● Instruction: Only the lines from the one containing "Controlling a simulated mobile" down to the one containing "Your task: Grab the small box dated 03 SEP" should be printed, exactly as they stand, ends included.

[Data extracted from a collection]
[start]

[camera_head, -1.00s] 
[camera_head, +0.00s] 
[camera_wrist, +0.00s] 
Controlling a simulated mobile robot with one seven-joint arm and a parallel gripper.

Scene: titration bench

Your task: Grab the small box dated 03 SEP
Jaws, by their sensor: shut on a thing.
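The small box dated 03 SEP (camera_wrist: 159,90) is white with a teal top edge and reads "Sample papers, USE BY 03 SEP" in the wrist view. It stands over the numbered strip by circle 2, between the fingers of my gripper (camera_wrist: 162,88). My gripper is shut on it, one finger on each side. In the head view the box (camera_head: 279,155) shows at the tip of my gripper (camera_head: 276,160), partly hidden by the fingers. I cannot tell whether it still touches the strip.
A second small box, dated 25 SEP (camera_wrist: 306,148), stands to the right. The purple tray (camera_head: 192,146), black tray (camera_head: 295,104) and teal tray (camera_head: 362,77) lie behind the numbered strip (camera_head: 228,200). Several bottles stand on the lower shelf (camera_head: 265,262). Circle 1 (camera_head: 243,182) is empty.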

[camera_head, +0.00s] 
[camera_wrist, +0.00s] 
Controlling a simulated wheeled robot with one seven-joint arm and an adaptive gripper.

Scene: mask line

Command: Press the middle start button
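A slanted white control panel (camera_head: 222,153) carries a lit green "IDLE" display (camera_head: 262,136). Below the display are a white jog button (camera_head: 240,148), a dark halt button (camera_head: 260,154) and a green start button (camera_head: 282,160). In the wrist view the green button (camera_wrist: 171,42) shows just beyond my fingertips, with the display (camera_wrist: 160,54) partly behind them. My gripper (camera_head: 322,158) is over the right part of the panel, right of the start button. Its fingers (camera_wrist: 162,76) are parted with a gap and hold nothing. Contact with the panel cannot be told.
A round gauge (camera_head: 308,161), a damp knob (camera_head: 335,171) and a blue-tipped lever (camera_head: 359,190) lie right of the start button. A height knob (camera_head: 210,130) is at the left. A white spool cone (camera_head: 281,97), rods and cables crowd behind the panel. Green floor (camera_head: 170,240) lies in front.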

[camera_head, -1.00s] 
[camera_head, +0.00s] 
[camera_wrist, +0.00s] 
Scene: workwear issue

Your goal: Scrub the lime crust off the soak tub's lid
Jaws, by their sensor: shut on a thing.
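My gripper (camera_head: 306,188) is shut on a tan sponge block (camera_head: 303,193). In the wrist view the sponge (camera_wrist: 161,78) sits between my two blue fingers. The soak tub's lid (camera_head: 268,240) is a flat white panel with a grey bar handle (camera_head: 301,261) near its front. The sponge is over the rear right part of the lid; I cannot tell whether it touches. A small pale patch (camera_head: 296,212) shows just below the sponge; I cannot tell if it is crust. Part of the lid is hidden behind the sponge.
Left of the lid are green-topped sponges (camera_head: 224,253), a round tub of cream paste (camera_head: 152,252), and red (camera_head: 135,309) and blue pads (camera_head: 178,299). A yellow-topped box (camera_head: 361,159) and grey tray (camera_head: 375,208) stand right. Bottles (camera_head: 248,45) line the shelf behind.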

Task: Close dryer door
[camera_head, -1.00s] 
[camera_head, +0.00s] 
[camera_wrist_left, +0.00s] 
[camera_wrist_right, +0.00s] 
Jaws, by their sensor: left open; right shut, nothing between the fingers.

[end]

● Reply to the task:
Controlling a simulated mobile robot with one seven-joint arm and a parallel gripper.

Scene: titration bench

Your task: Grab the small box dated 03 SEP

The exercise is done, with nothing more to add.